Fighters from Islamic State in Iraq and the Levant (ISIL), backed by tanks and artillery, advanced into the southwest of the Syrian-Kurdish town of Kobane overnight, a monitoring group said Tuesday, as street-to-street fighting raged and the town's Kurdish defenders ordered all civilians to flee.
Two black ISIL flags were seen flying on Kobane's eastern side on Monday, according to the Syrian Observatory for Human Rights, an anti-Assad monitoring group with a network of activists across Syria. Hours after the insurgents raised the flags they punctured the Kurdish front lines and advanced into the town itself.
But later Monday night, Kurdish forces rebounded and were able to push ISIL back slightly on the eastern front, the Observatory said.
"They're fighting inside the city. Hundreds of civilians have left," said Observatory director Rami Abdurrahman. The center of the town was still in Kurdish hands, Abdurrahman said, but Mustafa Bali, a spokesman for Kurdish forces, told Agence France-Presse that all civilians were told to leave immediately. "Military officials asked civilians to evacuate. They declared Kobane a military area," he said.

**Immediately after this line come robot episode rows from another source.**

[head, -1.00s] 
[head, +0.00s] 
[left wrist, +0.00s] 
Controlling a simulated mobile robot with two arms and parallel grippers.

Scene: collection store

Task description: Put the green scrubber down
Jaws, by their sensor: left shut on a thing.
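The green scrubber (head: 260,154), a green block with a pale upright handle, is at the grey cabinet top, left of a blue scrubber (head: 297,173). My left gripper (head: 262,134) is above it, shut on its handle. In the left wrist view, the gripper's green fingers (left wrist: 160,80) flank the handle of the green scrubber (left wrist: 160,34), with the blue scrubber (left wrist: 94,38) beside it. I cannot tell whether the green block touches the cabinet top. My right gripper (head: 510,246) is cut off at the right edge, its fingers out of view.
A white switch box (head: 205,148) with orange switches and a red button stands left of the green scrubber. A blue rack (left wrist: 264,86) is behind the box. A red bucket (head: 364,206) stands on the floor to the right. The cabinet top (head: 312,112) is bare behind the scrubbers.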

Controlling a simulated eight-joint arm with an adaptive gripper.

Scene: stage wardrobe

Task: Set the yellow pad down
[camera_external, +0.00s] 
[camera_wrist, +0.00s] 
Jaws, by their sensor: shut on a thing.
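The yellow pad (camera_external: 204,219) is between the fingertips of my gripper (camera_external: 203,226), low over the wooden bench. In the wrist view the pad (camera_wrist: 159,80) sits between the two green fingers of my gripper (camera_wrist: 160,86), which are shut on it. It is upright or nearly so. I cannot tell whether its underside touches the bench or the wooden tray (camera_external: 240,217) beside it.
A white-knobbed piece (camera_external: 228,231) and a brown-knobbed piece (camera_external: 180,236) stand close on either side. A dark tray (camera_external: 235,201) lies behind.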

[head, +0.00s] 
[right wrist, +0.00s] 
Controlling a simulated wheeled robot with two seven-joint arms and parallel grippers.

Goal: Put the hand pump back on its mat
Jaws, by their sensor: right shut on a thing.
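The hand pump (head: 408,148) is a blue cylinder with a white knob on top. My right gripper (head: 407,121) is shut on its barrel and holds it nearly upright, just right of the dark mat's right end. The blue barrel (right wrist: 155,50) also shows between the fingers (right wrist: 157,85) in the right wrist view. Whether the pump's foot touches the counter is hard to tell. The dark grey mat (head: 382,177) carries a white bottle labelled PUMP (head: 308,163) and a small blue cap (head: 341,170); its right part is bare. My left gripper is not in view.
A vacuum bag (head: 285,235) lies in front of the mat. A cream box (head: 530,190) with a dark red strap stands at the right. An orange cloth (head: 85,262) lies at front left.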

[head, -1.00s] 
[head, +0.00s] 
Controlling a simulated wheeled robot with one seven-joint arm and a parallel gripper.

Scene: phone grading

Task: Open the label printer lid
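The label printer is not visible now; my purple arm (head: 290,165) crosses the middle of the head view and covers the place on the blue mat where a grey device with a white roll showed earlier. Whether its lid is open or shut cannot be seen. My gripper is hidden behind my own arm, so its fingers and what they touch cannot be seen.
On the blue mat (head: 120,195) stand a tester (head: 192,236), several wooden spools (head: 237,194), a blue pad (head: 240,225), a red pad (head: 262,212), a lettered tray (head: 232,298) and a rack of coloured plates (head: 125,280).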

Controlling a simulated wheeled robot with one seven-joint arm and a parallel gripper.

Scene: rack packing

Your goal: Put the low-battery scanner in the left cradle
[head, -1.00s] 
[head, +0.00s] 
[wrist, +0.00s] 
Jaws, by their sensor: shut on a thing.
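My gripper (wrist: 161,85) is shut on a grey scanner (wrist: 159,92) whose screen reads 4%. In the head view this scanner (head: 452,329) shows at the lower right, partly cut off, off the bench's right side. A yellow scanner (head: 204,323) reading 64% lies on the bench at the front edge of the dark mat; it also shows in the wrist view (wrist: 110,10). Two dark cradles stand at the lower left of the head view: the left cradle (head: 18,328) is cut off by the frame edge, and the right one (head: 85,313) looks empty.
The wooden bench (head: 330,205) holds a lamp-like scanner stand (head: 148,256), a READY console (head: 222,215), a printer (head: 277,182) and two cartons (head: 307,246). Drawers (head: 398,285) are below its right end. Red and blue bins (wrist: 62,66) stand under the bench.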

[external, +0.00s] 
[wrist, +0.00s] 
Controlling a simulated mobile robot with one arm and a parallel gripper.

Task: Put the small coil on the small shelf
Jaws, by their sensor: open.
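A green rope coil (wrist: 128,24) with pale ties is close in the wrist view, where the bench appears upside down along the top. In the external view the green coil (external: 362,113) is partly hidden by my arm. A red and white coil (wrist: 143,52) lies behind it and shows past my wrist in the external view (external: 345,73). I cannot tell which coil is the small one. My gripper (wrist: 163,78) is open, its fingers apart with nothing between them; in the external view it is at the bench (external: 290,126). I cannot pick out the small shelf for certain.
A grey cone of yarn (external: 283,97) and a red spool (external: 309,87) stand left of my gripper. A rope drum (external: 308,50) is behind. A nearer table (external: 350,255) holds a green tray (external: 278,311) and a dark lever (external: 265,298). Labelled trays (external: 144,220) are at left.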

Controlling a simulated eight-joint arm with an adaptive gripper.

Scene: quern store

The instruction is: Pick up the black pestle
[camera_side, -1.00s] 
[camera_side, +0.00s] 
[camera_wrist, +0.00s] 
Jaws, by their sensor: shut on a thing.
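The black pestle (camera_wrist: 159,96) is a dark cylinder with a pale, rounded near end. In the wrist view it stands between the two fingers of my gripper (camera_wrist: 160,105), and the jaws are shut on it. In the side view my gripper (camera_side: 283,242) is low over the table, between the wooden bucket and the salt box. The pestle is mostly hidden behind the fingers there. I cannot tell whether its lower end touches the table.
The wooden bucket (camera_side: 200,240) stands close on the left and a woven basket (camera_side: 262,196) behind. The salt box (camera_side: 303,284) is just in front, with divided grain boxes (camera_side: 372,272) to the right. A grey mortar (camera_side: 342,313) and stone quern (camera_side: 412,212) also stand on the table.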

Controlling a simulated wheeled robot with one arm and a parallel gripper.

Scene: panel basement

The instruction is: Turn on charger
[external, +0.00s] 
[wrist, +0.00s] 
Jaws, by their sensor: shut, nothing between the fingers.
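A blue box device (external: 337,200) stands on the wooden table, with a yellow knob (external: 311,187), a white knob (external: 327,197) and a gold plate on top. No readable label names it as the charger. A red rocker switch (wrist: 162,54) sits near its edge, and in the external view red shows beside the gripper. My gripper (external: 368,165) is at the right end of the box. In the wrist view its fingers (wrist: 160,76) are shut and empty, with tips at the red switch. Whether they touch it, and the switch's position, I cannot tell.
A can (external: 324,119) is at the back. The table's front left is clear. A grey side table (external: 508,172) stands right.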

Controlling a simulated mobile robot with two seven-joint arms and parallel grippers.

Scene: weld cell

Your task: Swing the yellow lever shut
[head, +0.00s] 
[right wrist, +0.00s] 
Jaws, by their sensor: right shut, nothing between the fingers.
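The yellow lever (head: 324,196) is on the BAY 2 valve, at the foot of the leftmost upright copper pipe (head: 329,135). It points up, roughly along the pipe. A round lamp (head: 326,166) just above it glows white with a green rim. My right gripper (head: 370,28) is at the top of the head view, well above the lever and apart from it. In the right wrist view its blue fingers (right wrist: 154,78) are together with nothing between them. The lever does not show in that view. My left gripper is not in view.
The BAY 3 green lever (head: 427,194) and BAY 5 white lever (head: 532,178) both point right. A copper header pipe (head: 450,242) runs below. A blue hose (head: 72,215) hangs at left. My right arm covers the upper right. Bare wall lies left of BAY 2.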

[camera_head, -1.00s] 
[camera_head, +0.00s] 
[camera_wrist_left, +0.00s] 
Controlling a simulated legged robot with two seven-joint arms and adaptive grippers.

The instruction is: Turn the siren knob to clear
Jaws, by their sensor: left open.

The U.S. Central Command said Tuesday that it had launched five air strikes aimed at ISIL targets around Kobane over the course of Monday and Tuesday.
But in a dire warning, Turkish President Recep Tayyip Erdogan said on Tuesday that Kobane “is about to fall.”
Speaking to Syrian refguees in Turkish town of Gazianstep, near the border, Erdogan said that the coalition air campaign launched last month would not be enough to halt ISIL’s advance. He called for greater cooperation with the Syrian opposition, which is fighting both the extremists and forces loyal to Syrian President Bashar Assad.
"We asked for three things: one, for a no-fly zone to be created; two, for a secure zone parallel to the region to be declared; and for the moderate opposition in Syria and Iraq to be trained and equipped,” he said.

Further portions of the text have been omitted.